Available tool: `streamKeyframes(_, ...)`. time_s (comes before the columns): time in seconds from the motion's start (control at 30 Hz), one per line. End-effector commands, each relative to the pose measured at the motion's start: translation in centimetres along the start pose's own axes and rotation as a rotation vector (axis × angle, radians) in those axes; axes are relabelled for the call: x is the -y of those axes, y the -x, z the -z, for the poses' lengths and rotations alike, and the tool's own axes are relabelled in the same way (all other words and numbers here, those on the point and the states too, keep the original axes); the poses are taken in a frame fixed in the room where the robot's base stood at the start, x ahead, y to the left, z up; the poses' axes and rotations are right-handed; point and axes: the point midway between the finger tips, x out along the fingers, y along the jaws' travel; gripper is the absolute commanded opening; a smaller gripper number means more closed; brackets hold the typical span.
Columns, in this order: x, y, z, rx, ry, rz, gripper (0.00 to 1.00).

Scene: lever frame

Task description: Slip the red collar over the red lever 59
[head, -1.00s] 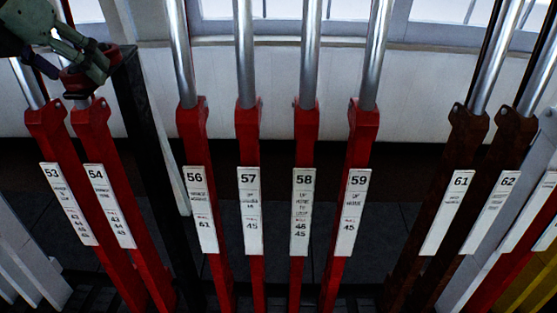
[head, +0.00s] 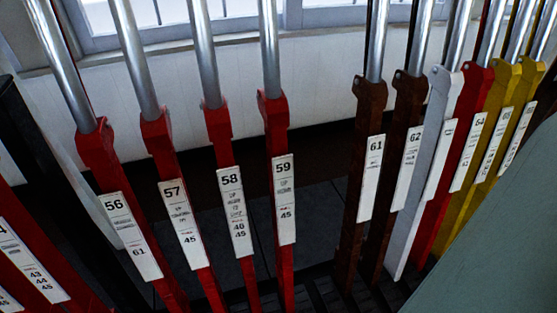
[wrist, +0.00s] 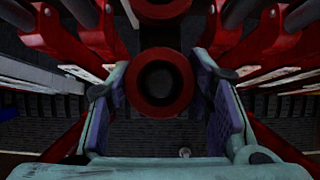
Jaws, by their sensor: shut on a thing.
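The red collar (wrist: 160,113), a ring with a dark round hole, shows in the middle of the wrist view. My gripper (wrist: 158,78) is shut on the collar, with a finger on each side of it. Neither the gripper nor the collar shows in the head view. I cannot tell which levers show in the wrist view, or where the collar stands relative to lever 59.
Red lever 58 (head: 218,122) stands just left of lever 59, then 57 and 56. Brown levers 61 (head: 368,110) and 62 (head: 402,115) stand to the right past a gap. A large grey-green shape, likely my arm, covers the lower right. Another round red part (wrist: 160,8) shows at the wrist view's top.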

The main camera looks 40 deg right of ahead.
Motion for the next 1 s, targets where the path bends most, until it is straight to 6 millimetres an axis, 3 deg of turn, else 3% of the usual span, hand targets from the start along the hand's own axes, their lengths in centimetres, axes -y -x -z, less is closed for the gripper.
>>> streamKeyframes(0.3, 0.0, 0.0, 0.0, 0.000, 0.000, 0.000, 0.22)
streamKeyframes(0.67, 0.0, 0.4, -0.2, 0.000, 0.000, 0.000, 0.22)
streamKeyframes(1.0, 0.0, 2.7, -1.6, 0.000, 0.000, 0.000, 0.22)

• [Prompt]:
Retype the whole listing exactly and leave the pictures out.

• [Complete response]:
Available tool: `streamKeyframes(_, ...)`. time_s (comes before the columns): time in seconds from the motion's start (control at 30 Hz), one per line. End-effector commands, each relative to the pose measured at the motion's start: translation in centimetres along the start pose's own axes and rotation as a rotation vector (axis × angle, radians) in those axes; axes are relabelled for the call: x is the -y of those axes, y the -x, z the -z, for the poses' lengths and rotations alike, and the tool's own axes are relabelled in the same way (all other words and numbers here, those on the point and the states too, keep the original axes); the poses are taken in a frame fixed in the room where the robot's base stood at the start, x ahead, y to the left, z up; the poses' axes and rotations are right-handed; point and axes: the point midway between the finger tips, x out along the fingers, y along the jaws' travel; gripper is the absolute commanded opening; a smaller gripper number means more closed; brackets hold the typical span.
Columns, in this order: x, y, z, rx, ry, rz, gripper (0.00 to 1.00).

Scene: lever frame

Task description: Slip the red collar over the red lever 59
[head, -1.00s] 
[head, +0.00s] 
[wrist, +0.00s] 
Jaws, by their sensor: shut on a thing.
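The red collar (wrist: 160,113), a ring with a dark round hole, shows in the middle of the wrist view. My gripper (wrist: 158,78) is shut on the collar, with a finger on each side of it. Neither the gripper nor the collar shows in the head view. I cannot tell which levers show in the wrist view, or where the collar stands relative to lever 59.
Red lever 58 (head: 218,122) stands just left of lever 59, then 57 and 56. Brown levers 61 (head: 368,110) and 62 (head: 402,115) stand to the right past a gap. A large grey-green shape, likely my arm, covers the lower right. Another round red part (wrist: 160,8) shows at the wrist view's top.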

The main camera looks 40 deg right of ahead.
Motion for the next 1 s, targets where the path bends most, until it is straight to 6 millimetres an axis, 3 deg of turn, else 3% of the usual span, hand targets from the start along the hand's own axes, their lengths in centimetres, axes -y -x -z, less is closed for the gripper.
>>> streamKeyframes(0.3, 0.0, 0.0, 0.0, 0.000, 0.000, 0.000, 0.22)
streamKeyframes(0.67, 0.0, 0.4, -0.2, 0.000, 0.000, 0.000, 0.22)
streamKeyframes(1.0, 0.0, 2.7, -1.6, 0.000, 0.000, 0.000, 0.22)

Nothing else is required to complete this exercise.